Two Other Dead Heats
In two other down-ballot races, it’s looking like things are a dead heat. In the race for attorney general, Elway says Democrat Bob Ferguson is leading Republican Reagan Dunn 38-36, leaving things to the undecideds. In the race for secretary of state, Democrat Kathleen Drew and Republican Kim Wyman are tied with 34 percent.
The auditor and lieutenant governor races aren’t looking so close. Democratic auditor candidate Troy Kelley is leading Republican James Watkins 34-29. Incumbent Lt. Gov. Brad Owen is leading Republican Bill Finkbeiner 42-32.
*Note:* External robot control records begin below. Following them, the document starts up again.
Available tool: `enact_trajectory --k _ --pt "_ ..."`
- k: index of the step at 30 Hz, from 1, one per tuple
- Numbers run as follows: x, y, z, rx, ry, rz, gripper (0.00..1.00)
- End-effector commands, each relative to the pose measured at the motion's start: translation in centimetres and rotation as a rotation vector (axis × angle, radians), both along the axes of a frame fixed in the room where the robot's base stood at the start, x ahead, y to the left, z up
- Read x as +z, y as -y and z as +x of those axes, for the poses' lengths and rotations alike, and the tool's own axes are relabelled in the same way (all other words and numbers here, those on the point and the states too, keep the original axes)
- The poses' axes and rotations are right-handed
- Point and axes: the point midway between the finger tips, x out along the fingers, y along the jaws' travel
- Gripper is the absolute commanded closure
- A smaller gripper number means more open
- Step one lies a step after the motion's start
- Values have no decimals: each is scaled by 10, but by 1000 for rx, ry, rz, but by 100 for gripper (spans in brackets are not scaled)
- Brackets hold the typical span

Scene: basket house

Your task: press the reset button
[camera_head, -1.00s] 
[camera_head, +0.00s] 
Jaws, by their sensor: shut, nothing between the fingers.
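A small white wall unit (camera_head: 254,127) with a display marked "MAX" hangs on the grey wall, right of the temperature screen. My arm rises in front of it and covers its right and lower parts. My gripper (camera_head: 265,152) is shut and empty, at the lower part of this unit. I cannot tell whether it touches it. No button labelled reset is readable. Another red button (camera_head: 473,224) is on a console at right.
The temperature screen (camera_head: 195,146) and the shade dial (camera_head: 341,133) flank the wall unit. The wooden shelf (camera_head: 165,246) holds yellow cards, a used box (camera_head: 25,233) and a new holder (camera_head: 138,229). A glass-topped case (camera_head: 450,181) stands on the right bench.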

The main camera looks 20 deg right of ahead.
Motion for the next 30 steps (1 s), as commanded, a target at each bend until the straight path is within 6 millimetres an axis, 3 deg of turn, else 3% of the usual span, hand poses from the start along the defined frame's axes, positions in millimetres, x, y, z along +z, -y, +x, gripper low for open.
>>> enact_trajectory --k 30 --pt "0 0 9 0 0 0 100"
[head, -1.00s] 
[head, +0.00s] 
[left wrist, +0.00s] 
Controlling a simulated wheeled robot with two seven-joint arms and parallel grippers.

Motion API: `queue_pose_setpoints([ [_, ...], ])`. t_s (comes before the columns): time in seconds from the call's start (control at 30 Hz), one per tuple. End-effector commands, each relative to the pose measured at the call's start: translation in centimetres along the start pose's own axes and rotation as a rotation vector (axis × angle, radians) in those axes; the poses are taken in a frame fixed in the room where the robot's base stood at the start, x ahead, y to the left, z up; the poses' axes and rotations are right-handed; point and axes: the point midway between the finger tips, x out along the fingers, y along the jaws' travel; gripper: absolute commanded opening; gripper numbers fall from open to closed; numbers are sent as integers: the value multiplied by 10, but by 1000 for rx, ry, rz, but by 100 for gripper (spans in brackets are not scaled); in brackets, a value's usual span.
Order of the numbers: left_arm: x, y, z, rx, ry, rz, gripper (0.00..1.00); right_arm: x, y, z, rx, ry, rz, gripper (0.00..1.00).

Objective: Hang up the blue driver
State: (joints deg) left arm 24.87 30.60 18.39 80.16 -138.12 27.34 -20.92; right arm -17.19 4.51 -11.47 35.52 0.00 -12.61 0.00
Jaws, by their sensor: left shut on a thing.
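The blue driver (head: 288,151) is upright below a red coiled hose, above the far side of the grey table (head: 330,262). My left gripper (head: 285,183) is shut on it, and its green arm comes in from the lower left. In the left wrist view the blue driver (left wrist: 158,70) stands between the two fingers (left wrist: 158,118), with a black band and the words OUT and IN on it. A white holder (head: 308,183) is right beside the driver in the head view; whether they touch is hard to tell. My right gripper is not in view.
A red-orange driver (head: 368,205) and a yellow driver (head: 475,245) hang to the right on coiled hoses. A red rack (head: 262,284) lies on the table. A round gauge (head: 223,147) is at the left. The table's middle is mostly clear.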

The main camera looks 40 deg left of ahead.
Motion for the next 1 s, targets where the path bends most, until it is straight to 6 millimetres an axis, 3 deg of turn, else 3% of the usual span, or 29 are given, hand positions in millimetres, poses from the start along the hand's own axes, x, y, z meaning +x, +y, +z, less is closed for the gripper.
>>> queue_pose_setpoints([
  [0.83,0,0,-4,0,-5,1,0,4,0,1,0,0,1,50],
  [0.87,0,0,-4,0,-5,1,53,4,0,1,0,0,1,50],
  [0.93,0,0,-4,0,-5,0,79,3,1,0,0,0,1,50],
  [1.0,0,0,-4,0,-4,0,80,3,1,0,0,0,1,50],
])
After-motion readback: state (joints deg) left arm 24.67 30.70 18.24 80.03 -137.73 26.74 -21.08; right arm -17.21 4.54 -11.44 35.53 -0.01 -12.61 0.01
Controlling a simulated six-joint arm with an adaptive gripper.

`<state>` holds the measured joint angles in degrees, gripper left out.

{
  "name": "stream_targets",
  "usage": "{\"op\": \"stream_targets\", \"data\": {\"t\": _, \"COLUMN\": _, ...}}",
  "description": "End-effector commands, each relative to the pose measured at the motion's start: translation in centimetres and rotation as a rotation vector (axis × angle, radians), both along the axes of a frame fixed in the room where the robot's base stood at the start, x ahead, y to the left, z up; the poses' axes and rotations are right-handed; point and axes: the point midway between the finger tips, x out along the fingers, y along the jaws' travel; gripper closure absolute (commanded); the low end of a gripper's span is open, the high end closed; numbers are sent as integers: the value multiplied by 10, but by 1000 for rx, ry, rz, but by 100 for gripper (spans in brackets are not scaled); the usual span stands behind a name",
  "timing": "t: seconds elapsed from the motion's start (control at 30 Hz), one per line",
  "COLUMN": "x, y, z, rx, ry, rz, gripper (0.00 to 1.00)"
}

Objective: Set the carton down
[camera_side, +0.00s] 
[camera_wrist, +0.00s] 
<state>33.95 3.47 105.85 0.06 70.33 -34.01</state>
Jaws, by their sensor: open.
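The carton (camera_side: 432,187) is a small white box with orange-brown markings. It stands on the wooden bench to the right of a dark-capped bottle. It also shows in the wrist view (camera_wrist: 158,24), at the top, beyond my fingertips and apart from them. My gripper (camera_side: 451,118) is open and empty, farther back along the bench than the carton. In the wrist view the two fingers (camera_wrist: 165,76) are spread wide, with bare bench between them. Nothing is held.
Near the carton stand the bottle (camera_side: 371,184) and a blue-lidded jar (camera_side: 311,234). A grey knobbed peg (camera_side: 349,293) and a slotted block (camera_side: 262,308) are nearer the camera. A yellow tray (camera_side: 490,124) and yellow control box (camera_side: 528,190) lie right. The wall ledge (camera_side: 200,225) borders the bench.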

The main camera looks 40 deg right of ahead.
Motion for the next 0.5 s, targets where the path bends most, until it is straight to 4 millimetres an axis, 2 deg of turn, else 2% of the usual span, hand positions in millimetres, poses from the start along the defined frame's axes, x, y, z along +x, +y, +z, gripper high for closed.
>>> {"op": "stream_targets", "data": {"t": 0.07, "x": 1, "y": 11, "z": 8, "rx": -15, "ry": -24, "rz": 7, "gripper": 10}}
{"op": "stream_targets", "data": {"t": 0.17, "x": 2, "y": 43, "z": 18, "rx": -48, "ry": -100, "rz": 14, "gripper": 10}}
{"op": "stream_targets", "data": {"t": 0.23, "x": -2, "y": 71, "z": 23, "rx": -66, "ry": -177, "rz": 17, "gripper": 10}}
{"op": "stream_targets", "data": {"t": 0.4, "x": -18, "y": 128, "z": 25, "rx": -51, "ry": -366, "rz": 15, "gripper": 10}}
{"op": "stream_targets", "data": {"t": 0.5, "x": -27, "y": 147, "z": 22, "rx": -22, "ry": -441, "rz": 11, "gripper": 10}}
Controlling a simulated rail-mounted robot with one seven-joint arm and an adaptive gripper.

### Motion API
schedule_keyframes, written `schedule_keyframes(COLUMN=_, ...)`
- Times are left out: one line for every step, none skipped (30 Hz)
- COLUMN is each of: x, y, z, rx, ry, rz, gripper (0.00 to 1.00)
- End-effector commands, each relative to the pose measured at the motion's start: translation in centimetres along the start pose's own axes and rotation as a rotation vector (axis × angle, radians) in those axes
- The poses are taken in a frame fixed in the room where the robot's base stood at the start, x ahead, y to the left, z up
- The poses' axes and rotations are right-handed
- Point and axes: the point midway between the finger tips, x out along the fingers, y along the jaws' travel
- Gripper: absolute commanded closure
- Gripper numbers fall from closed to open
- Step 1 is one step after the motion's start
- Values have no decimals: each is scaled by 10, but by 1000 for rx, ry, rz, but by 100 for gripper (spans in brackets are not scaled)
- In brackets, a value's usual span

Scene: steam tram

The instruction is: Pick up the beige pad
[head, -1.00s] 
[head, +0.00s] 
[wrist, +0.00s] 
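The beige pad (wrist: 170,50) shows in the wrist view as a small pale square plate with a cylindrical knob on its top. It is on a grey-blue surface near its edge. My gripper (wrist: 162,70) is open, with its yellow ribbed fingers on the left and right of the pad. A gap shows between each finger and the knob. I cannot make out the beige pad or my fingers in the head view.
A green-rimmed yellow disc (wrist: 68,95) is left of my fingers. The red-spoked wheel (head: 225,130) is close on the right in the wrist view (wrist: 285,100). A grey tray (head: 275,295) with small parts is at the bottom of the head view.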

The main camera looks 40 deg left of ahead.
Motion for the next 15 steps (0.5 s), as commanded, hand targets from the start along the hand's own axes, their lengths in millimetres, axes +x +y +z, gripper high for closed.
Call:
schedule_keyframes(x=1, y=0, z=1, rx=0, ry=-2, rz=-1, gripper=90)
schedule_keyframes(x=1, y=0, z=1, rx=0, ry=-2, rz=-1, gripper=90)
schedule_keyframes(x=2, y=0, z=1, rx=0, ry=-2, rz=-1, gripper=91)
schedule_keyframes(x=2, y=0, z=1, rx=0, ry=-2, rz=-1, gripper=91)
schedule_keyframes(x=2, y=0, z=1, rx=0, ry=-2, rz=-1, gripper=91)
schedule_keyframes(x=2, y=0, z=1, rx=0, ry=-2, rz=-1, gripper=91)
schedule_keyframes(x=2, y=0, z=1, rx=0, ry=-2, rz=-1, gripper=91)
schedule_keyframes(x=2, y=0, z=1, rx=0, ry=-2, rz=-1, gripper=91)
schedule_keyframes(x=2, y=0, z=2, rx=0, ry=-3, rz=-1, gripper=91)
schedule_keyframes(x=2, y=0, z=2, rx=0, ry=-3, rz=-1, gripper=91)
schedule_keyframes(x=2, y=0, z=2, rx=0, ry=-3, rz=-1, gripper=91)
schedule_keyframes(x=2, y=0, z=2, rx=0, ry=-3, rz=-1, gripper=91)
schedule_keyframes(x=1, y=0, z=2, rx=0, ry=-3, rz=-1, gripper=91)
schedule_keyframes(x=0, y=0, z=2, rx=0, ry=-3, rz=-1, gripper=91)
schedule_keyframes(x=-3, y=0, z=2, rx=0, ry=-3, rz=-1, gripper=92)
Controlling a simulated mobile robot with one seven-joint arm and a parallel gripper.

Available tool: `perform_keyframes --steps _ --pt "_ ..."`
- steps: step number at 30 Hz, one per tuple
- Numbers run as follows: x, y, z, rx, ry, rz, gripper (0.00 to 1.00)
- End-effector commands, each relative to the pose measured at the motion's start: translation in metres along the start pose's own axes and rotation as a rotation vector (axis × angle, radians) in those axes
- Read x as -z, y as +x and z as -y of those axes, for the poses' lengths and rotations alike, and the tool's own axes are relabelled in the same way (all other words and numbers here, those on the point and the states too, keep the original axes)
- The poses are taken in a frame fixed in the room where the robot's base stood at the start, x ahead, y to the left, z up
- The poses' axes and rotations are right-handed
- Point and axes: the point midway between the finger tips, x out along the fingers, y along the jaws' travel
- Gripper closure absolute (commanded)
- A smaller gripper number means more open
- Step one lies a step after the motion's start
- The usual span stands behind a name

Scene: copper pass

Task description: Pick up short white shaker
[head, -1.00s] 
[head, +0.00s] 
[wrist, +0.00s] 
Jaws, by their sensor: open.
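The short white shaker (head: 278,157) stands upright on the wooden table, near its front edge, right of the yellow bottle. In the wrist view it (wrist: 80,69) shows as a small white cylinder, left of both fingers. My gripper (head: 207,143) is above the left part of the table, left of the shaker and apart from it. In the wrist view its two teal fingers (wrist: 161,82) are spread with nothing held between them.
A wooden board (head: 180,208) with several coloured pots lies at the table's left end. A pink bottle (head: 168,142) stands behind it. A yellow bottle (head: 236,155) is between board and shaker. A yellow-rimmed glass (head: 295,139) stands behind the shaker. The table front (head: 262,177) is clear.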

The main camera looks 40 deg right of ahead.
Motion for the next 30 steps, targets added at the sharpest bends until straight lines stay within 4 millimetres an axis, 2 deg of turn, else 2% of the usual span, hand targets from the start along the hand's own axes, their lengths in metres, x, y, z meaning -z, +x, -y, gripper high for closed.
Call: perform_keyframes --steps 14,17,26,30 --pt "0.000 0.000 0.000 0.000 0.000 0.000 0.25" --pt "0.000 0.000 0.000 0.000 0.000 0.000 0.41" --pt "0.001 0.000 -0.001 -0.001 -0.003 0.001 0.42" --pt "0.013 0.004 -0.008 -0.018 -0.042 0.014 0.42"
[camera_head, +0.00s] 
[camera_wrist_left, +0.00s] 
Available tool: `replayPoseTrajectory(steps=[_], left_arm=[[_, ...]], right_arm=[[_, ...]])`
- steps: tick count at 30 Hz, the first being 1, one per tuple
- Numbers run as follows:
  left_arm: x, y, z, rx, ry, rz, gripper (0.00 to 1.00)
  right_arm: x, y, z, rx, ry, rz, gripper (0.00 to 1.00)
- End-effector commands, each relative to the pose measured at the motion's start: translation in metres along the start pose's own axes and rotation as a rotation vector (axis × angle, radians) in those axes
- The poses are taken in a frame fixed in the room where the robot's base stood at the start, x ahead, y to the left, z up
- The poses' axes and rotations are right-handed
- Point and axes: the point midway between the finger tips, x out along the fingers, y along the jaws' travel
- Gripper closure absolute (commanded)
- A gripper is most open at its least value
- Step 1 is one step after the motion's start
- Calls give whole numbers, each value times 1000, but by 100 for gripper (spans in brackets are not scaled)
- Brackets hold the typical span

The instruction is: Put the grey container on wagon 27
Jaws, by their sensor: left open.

This year’s ballot-measure campaigns, meanwhile, are a bit of an anomaly. All four of the major measures are leading, but the conventional wisdom is that a huge drop-off in support will take place during the final weeks. That isn’t happening, Elway notes. It might be that the hot gubernatorial race is absorbing all the attention and money, and effective opposition campaigns aren’t being mounted. The state teachers’ union, for instance, is usually an ardent opponent of charter-schools measures, but this year the Washington Education Association is putting up only a token fight against I-1240 as it trains its resources on the gubernatorial race. The usual union-and-trial-lawyer coalition that emerges to fight anti-tax measures like this year’s I-1185, which renews the Legislature’s two-thirds-for-taxes voting requirement, has been putting its resources into the governor’s race as well. It may be that there “isn’t enough air in the room” for the usually hard-fought initiative battles, Elway says.
His poll shows the charter schools measure leading 48-35 and the tax measure ahead 49-30. I-502, which would legalize marijuana, is leading 48-44. Referendum 74, which would affirm the Legislature’s same-sex marriage bill, is ahead 49-45.